Entries from a dataset
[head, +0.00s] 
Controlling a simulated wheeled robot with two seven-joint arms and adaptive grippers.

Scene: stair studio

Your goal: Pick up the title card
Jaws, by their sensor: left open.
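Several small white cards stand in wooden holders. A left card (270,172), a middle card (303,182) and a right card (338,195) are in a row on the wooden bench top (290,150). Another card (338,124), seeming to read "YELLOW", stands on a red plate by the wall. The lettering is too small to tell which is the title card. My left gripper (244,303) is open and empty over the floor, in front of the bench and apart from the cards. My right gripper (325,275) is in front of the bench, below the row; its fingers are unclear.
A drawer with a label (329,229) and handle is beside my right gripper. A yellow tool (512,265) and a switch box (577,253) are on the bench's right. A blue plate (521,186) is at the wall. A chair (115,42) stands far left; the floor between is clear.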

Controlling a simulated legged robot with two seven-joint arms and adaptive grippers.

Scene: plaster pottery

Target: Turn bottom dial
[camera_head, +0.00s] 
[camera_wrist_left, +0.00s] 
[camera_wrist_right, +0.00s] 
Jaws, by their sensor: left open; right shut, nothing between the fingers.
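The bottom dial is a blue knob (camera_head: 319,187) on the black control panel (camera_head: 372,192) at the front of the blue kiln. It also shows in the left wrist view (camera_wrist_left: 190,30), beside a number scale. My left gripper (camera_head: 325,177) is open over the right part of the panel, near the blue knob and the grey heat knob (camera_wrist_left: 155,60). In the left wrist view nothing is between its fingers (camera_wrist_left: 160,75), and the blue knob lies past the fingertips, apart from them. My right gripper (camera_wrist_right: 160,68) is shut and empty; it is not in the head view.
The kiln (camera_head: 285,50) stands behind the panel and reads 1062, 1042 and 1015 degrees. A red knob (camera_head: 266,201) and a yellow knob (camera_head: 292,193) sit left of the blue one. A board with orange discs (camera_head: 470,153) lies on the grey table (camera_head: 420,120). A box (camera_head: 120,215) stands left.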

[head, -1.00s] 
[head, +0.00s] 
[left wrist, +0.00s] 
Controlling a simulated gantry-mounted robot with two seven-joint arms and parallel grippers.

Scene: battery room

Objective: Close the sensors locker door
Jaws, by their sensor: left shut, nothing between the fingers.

**SET PROBLEM:**
Reply with only the number of lines in the entries that contain the word "simulated".

**THE REPLY:**
3